## Available data
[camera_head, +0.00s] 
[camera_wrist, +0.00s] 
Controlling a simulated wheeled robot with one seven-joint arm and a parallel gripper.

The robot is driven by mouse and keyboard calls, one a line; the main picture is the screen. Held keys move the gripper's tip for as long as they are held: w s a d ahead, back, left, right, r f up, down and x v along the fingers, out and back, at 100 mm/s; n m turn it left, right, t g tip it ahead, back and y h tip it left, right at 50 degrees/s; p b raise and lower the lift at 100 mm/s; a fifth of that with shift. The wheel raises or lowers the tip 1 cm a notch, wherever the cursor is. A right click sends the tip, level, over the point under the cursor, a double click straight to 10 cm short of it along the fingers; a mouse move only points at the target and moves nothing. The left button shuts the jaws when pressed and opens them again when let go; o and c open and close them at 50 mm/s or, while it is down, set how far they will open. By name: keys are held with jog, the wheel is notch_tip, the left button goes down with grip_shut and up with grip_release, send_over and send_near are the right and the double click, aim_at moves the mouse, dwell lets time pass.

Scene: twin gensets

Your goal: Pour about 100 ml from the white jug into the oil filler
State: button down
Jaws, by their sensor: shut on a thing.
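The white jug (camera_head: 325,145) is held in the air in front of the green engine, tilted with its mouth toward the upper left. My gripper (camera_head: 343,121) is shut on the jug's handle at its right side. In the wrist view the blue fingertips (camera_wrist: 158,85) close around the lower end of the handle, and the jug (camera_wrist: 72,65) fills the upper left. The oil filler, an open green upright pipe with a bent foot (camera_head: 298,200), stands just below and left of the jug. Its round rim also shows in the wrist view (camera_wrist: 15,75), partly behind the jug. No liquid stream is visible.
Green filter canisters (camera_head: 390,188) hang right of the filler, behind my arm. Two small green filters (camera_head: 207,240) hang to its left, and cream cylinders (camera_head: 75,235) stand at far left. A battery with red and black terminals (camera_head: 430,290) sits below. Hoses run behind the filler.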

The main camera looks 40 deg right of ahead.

## Directive
Extract each line of the material exactly as it stands.

## Answer below
[camera_head, +0.00s] 
[camera_wrist, +0.00s] 
Controlling a simulated wheeled robot with one seven-joint arm and a parallel gripper.

The robot is driven by mouse and keyboard calls, one a line; the main picture is the screen. Held keys move the gripper's tip for as long as they are held: w s a d ahead, back, left, right, r f up, down and x v along the fingers, out and back, at 100 mm/s; n m turn it left, right, t g tip it ahead, back and y h tip it left, right at 50 degrees/s; p b raise and lower the lift at 100 mm/s; a fifth of that with shift. The wheel raises or lowers the tip 1 cm a notch, wherever the cursor is. A right click sends the tip, level, over the point under the cursor, a double click straight to 10 cm short of it along the fingers; a mouse move only points at the target and moves nothing. The left button shuts the jaws when pressed and opens them again when let go; o and c open and close them at 50 mm/s or, while it is down, set how far they will open. By name: keys are held with jog, the wheel is notch_tip, the left button goes down with grip_shut and up with grip_release, send_over and send_near are the right and the double click, aim_at moves the mouse, dwell lets time pass.

Scene: twin gensets

Your goal: Pour about 100 ml from the white jug into the oil filler
State: button down
Jaws, by their sensor: shut on a thing.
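The white jug (camera_head: 325,145) is held in the air in front of the green engine, tilted with its mouth toward the upper left. My gripper (camera_head: 343,121) is shut on the jug's handle at its right side. In the wrist view the blue fingertips (camera_wrist: 158,85) close around the lower end of the handle, and the jug (camera_wrist: 72,65) fills the upper left. The oil filler, an open green upright pipe with a bent foot (camera_head: 298,200), stands just below and left of the jug. Its round rim also shows in the wrist view (camera_wrist: 15,75), partly behind the jug. No liquid stream is visible.
Green filter canisters (camera_head: 390,188) hang right of the filler, behind my arm. Two small green filters (camera_head: 207,240) hang to its left, and cream cylinders (camera_head: 75,235) stand at far left. A battery with red and black terminals (camera_head: 430,290) sits below. Hoses run behind the filler.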

The main camera looks 40 deg right of ahead.

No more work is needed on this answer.